In active military zones, the Office of War Information works with United States and Allied military agencies in the prosecution of psychological warfare. OWI outposts operate in more than a score of allied and neutral nations. In other areas OWI provides State Department missions with informational materials for distribution.
The Manual also pointed out that “Through radio broadcasts, newspapers, publications, motion pictures, news pictures, exhibits, and other media, the Overseas Branch works to”:
1. Undermine the enemy’s morale and will to fight. 2. Strengthen the resistance of the peoples of enemy-occupied territories. 3. Create friendlier relations with the peoples of areas where our forces are stationed or which are traversed by our military supply lines. 4. Inform other nations of the part the United States is playing in the war. 5. Convince neutral nations that a United Nations victory is inevitable and desirable. 6. Generally engender a better understanding abroad of the United States, its war aims and its post-war interests and purposes. Headquarters of the Overseas Branch are in Washington, Other offices are maintained in New York and San Francisco.

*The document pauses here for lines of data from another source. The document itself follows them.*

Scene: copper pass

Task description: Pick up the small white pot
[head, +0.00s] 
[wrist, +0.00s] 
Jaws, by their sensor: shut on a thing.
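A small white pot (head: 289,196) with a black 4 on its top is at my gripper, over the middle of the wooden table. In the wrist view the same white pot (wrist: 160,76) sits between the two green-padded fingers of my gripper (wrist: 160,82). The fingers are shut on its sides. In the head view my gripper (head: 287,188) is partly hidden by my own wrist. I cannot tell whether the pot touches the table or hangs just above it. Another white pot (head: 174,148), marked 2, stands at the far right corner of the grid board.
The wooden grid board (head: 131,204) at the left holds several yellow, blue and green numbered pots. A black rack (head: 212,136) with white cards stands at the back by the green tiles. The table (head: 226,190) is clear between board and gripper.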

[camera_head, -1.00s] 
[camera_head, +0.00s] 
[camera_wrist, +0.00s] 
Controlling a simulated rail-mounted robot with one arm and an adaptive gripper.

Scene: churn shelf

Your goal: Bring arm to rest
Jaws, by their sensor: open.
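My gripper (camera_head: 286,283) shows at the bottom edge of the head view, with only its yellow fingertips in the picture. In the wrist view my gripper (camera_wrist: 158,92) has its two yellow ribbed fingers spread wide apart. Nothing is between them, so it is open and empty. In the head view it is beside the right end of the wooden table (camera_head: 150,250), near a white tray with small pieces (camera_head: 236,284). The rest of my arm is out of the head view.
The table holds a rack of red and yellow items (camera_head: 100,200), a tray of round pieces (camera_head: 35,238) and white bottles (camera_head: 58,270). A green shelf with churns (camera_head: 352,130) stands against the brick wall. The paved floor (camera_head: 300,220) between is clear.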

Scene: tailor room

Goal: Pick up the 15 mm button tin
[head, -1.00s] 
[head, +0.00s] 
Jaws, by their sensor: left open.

What is now the Voice of America was officially called in 1945 “Radio Program Bureau.”
This Bureau is responsible for the preparation and production of all short-wave radio programs originating in the Atlantic area, the translating of all foreign language productions – publications, motion pictures, and feature materials – and for servicing cooperating medium-wave radio stations in foreign countries with recordings and other programming. Broadcasts are conducted in about 20 languages with about 1,500 broadcasts a week.
The Manual also mentioned that the Basic News Division in the separate News and Features Bureau “supplies a daily news report for use on shortwave news broadcasts produced by the Radio program Bureau and for the output of the Cable-Wireless Division.”
It was clear that the Office of War Information was an all-media, all-civilian propaganda, and all-public diplomacy operation of the U.S. government, combining what are now separate roles: the Voice of America’s media outreach and the State Department’s public. The Manual noted that the OWI had outposts and personnel in many countries, including Australia, China, England, France, and the USSR.
Coordination of Voice of America and Soviet propaganda and its coverup
What the American public did not know was that during that time, the Office of War Information also secretly coordinated Voice of America radio propaganda with Soviet propagandists through contacts with the Soviet Embassies and with the enthusiastic support of most of its radically left-leaning editors and broadcasters. Most of these senior-level contacts were in London rather than in Moscow or Washington. The chief coordinator of OWI and VOA propaganda with Soviet propaganda, who, in carrying out this mandate, was meeting with the Soviet representatives in London, was the director of the OWI’s Overseas Operations Branch, Robert E. Sherwood. He was also a well-known playwright and President Franklin Delano Roosevelt’s speechwriter. Before going to London, he issued propaganda directives for VOA broadcasters in New York. He carried out his propaganda coordinating activities with the Soviet Embassy contacts in London until he resigned to help with President Franklin Delano Roosevelt’s 1944 election campaign. Already in 1943, the U.S. Congress became deeply concerned about the OWI’s domestic propaganda activities. In bipartisan votes, the House of Representatives and the Senate drastically reduced OWI’s domestic operations budget, forcing it to stop producing propaganda materials for U.S. media consumption.[ref]Allan M. Winkler, The Politics of Propaganda: The Office of War Information, 1942-1945, Yale Historical Publications : Miscellany 118 (New Haven: Yale University Press, 1978), pp. 70-71.[/ref]
In his Executive Order 9608 issued on August 31, 1945, President Truman abolished the functions of the Office of War Information, and ordered the transfer of radio broadcasting operations to the State Department, effective September 15, 1945, with the final elimination of the Office of War Information, including the office of the Director of the Office of War Information, effective December 31, 1945. Since OWI was seen by members of Congress and much of the U.S. media as rudderless and mismanaged, such views may have prompted President Truman to disband the office. He may have preferred to avoid controversy and criticism over giving government jobs to partisan supporters in an out-of-control agency prone to scandal. Lawmakers of both parties who criticized communist and Soviet influence over VOA programs included conservative and moderate Republicans, segregationist southern Democrats, but also a number of liberal northern Democrats, especially those whose districts had large numbers of voters with family roots in East-Central Europe.